The argument is not, as many Indian socialists seem to think, about whether revolutionaries should co-operate with the Muslim league or Bangla Congress or anyone else. It is about what the Left can most effectively do to build its rank-and-file strength and guard against complete destruction as the rightward movement continues, about safeguarding and building organisations of real workers and peasants (rather than the empty abstractions that feature in much Indian socialist writing).

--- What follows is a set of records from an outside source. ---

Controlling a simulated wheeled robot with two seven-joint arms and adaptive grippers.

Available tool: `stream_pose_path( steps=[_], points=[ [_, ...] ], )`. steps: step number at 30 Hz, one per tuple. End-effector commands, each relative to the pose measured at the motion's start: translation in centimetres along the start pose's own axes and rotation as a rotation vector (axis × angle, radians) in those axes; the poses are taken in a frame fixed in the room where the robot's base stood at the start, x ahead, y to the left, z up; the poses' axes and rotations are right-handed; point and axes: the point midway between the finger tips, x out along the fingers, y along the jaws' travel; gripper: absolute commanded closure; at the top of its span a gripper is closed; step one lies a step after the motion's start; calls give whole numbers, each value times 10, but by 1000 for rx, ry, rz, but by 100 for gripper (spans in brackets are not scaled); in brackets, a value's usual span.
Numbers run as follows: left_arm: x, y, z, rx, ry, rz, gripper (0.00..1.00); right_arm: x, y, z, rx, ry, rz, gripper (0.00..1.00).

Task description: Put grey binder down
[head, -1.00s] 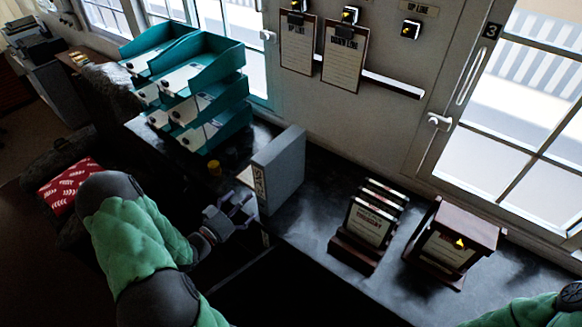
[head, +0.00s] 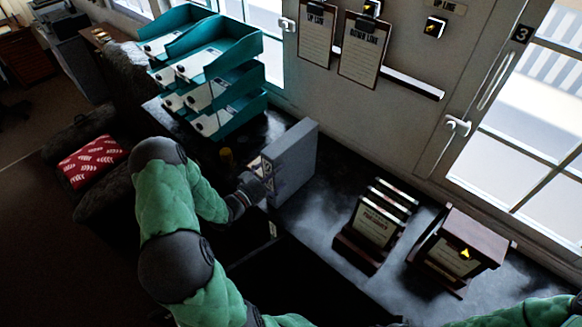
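The grey binder (head: 294,163) stands upright on the dark counter (head: 325,200), with its labelled spine toward me. My left gripper (head: 258,184) is at the spine, close to or touching it. Its fingers are small, dark and partly hidden by the wrist, so I cannot tell whether they are shut on the binder. My right arm (head: 535,312) shows along the bottom right edge. The right gripper is not clearly visible.
A card rack (head: 375,222) and a dark wooden box (head: 460,250) stand to the right. Clipboards (head: 362,50) hang on the wall behind.

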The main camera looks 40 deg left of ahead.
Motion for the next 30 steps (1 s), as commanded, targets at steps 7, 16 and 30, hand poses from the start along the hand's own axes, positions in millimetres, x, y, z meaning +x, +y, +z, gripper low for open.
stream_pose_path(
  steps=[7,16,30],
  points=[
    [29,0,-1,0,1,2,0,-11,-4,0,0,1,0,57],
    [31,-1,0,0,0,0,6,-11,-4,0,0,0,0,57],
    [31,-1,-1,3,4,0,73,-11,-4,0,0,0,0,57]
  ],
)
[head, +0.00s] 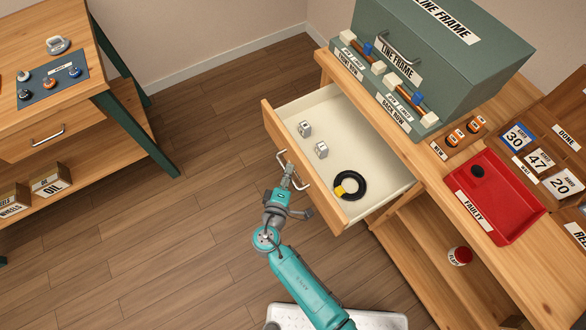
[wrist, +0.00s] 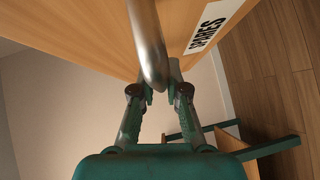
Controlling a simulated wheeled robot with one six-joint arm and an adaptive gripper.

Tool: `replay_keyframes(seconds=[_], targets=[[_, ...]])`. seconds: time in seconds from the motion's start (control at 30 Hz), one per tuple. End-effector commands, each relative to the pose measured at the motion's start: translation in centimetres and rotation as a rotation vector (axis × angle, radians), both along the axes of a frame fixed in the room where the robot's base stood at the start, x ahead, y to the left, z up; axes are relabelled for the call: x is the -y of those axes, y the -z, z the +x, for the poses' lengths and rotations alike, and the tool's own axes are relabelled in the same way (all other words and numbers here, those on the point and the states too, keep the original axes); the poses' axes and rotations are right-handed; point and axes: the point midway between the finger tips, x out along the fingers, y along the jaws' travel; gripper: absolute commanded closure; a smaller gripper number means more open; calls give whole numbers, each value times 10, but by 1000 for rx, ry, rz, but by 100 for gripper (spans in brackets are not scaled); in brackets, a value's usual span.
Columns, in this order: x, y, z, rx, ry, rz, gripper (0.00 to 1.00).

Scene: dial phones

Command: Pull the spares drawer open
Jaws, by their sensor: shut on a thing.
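The spares drawer (head: 375,202) stands pulled well out of the wooden bench, and its pale inside shows in the head view. In it lie two small grey blocks (head: 305,128) (head: 321,150) and a black ring-shaped coil with a yellow tag (head: 351,186). My gripper (head: 288,172) is at the drawer's front, shut on its metal bar handle (head: 305,184). In the wrist view the gripper's fingers (wrist: 160,92) close around the handle (wrist: 148,45), beside the drawer front with its SPARES label (wrist: 208,27).
The green LINE FRAME box (head: 445,60) stands on the bench behind the drawer. A red FAULTY tray (head: 520,228) lies to its right. A second wooden bench (head: 50,100) is at the left. The floor (head: 120,245) between the benches is clear.

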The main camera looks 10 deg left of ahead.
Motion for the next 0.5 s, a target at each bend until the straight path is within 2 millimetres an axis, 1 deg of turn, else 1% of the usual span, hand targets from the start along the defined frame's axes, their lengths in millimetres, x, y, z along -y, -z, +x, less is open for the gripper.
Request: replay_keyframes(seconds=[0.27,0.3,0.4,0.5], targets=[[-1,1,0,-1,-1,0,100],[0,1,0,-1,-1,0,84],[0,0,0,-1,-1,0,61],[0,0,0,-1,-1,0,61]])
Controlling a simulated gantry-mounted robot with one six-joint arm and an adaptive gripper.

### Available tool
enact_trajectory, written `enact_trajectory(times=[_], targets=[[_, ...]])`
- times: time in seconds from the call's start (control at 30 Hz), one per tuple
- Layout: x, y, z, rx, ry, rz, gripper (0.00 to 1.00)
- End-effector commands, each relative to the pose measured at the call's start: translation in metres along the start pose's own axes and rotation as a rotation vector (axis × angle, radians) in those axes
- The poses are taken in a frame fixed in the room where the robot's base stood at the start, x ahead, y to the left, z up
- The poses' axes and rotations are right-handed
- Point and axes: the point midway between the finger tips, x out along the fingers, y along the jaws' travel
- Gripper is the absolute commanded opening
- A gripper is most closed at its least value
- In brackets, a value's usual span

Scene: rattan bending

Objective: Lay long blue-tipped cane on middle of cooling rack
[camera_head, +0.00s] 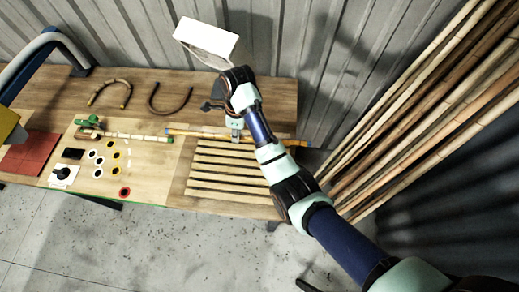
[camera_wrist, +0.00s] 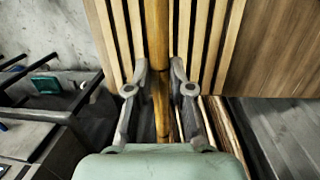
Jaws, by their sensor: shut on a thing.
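The long cane (camera_head: 200,132) runs left to right along the far edge of the cooling rack (camera_head: 215,178) in the head view. My gripper (camera_head: 236,137) is shut on it near its middle, above the rack's back end. In the wrist view the cane (camera_wrist: 157,35) runs lengthwise between the two fingertips (camera_wrist: 160,70), with pale rack slats (camera_wrist: 198,40) on both sides. I cannot tell whether the cane touches the rack.
Two bent canes (camera_head: 170,108) lie at the back. Tall canes (camera_head: 430,120) lean at the right. A red mat (camera_head: 32,152) lies far left.

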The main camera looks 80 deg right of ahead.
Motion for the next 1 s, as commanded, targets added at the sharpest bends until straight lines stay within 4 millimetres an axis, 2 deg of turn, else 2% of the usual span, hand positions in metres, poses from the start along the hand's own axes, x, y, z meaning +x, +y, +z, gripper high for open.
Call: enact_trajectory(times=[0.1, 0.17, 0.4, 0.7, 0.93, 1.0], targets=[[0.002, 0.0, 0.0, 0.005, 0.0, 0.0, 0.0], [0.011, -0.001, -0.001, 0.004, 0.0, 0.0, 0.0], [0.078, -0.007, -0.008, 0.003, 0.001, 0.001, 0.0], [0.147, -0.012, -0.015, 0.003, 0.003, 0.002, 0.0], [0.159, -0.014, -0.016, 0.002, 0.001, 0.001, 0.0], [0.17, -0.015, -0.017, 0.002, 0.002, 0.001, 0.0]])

At no stage in this process does the donning of Ministerial fancy clothes help; on the contrary, by confusing the issues, by putting the Left leadership in a position in which it cannot help but attack its own followers or ‘fail,’ it is a positively retrograde step. The main hope in India is that the Governments in which the Left participates can be defeated by Congress quickly to free the Left for more important matters.



1. cf. Ceylon: Hunting with the Hounds, on the occasion of the Ceylonese Trotskyists, the Lanka Sama Samaja Party, joining the Bandaranaike coalition government, IS18, Autumn 1964.

2. For the background to the situation in India, cf. Himalayan Frostbite, IS12, Spring 1963, and Nigel Harris India: A First Approximation, IS17 and IS18, Summer and Autumn 1964.